> [What is asked]
Your task is to copy the stretch of lines in the records below that begins with the line containing "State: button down" and ends with the line containing "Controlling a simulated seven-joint", exactly as written, with nothing added.

> [Task input]
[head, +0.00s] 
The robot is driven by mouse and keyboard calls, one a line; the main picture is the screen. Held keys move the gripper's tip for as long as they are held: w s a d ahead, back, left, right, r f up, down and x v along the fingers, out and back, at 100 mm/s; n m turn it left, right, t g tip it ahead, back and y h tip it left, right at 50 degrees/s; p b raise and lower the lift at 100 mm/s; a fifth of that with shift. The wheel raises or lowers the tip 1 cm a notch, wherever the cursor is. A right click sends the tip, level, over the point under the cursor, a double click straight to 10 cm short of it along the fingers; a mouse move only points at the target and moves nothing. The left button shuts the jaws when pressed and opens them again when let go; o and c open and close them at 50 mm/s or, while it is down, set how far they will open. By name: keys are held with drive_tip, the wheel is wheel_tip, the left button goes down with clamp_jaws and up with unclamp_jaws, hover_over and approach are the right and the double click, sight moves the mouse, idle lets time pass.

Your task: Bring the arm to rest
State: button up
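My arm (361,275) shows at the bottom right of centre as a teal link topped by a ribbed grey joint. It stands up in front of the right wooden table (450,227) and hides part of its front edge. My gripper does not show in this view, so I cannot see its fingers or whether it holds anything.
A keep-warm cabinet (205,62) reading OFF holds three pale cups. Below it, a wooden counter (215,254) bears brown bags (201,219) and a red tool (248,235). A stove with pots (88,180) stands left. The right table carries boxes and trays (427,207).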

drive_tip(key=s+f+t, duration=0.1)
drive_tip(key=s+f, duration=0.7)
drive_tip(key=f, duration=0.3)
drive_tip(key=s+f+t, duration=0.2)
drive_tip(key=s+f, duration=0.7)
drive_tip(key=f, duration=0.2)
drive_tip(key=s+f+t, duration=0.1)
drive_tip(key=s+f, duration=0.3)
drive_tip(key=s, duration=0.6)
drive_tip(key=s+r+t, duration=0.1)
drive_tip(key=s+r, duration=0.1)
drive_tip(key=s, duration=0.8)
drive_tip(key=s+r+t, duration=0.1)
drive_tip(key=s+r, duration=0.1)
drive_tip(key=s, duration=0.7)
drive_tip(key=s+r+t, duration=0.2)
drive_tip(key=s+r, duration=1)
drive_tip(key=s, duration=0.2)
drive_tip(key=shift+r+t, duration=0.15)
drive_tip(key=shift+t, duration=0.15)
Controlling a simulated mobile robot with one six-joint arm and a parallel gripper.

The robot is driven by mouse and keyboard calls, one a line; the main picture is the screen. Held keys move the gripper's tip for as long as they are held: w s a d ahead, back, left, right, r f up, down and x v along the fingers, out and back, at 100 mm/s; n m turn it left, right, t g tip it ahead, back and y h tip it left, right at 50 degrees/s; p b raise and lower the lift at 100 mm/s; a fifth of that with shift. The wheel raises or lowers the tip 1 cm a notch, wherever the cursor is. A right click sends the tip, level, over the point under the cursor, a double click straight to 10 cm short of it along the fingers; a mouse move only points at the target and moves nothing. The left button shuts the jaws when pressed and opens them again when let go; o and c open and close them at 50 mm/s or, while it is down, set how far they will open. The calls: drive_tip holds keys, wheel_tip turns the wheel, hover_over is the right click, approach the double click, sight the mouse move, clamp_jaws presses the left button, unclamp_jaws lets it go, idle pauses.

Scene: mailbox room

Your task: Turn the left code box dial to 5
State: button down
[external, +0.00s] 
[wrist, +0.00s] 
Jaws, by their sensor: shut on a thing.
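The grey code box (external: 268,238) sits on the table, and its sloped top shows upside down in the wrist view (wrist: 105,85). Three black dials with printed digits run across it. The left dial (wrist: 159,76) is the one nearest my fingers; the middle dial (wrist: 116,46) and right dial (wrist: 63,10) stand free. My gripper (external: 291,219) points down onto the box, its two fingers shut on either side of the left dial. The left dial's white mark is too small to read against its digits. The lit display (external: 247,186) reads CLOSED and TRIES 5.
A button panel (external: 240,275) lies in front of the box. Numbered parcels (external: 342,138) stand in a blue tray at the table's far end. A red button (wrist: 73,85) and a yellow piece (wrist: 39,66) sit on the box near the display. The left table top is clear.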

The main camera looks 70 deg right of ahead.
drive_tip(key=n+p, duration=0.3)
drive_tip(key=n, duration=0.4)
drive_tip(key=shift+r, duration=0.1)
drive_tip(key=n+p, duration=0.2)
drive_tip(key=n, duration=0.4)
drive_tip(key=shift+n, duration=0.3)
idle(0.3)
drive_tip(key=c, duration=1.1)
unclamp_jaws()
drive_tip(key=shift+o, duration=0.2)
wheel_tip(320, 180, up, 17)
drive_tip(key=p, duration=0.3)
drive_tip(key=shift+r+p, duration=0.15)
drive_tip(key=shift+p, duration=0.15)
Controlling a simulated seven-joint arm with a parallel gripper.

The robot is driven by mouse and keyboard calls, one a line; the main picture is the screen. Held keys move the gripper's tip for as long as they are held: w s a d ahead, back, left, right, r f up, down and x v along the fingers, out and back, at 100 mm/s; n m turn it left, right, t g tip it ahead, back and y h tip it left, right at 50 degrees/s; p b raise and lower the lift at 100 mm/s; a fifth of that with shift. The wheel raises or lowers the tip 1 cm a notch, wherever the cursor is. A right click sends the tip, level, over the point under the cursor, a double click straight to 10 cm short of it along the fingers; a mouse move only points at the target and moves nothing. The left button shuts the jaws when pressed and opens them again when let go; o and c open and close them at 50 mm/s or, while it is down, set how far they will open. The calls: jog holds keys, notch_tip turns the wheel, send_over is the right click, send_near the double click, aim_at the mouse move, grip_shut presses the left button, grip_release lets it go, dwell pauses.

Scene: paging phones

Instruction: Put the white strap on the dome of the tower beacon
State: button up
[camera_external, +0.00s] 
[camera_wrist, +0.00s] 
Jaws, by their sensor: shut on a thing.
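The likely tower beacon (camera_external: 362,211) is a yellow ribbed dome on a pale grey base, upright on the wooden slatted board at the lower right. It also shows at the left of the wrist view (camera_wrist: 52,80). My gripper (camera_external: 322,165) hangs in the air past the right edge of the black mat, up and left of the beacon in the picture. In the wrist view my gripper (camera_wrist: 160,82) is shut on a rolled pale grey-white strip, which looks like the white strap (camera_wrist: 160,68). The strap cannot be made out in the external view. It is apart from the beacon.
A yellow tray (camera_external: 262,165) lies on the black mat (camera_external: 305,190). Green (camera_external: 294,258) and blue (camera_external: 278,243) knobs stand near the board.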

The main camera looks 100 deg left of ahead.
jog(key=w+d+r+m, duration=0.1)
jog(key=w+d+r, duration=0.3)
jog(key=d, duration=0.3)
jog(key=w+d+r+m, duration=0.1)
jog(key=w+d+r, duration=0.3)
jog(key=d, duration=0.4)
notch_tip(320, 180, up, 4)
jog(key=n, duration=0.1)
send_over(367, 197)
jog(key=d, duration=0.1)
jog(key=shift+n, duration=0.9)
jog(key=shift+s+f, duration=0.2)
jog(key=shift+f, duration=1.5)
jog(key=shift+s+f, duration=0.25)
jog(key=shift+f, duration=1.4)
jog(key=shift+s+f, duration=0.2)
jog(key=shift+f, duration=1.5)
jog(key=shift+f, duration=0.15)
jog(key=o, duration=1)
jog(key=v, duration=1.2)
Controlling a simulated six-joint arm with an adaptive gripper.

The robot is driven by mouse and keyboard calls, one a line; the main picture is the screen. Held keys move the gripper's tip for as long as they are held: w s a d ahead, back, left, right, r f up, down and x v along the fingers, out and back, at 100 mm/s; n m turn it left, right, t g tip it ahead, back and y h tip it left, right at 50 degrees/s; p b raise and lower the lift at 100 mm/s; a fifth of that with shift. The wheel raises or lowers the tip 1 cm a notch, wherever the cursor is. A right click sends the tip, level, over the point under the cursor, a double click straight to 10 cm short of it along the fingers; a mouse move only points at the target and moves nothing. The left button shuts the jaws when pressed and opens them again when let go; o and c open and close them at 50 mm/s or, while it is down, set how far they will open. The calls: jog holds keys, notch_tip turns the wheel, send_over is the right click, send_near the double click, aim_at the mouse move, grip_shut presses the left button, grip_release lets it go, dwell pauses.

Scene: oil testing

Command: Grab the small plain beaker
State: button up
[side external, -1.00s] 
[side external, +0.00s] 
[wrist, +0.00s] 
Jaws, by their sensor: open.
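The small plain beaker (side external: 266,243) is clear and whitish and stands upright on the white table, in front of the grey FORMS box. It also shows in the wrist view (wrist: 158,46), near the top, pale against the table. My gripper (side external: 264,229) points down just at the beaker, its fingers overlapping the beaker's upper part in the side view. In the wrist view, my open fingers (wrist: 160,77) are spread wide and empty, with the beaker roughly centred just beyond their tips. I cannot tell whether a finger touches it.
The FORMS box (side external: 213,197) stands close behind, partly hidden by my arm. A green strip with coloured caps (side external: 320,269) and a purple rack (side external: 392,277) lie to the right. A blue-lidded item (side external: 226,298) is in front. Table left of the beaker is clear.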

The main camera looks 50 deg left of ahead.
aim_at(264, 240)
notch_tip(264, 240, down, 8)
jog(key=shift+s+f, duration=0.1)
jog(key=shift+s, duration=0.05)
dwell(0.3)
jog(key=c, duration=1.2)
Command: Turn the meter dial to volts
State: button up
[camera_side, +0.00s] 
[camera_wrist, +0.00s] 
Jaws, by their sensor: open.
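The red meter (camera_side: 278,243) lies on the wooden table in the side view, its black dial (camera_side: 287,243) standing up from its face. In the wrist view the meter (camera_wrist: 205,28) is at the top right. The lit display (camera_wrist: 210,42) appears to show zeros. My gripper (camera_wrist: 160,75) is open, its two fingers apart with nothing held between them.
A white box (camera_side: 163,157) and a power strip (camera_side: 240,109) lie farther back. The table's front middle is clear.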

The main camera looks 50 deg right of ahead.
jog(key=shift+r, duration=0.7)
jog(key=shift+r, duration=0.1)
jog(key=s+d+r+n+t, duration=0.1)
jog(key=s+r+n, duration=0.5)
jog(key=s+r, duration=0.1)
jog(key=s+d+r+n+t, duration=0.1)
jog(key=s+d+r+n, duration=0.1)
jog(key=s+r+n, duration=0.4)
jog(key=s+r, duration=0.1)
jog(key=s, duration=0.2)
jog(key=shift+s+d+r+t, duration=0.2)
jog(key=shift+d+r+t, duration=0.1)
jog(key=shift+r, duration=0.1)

> [Exercise response]
State: button down
[external, +0.00s] 
[wrist, +0.00s] 
Jaws, by their sensor: shut on a thing.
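The grey code box (external: 268,238) sits on the table, and its sloped top shows upside down in the wrist view (wrist: 105,85). Three black dials with printed digits run across it. The left dial (wrist: 159,76) is the one nearest my fingers; the middle dial (wrist: 116,46) and right dial (wrist: 63,10) stand free. My gripper (external: 291,219) points down onto the box, its two fingers shut on either side of the left dial. The left dial's white mark is too small to read against its digits. The lit display (external: 247,186) reads CLOSED and TRIES 5.
A button panel (external: 240,275) lies in front of the box. Numbered parcels (external: 342,138) stand in a blue tray at the table's far end. A red button (wrist: 73,85) and a yellow piece (wrist: 39,66) sit on the box near the display. The left table top is clear.

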The main camera looks 70 deg right of ahead.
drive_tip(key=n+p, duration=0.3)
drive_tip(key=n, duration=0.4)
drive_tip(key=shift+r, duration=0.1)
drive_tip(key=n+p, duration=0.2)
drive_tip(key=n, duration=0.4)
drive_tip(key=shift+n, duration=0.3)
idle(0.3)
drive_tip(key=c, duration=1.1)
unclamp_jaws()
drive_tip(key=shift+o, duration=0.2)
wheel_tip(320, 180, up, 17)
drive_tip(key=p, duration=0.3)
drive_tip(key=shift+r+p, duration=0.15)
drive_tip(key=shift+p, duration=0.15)
Controlling a simulated seven-joint arm with a parallel gripper.

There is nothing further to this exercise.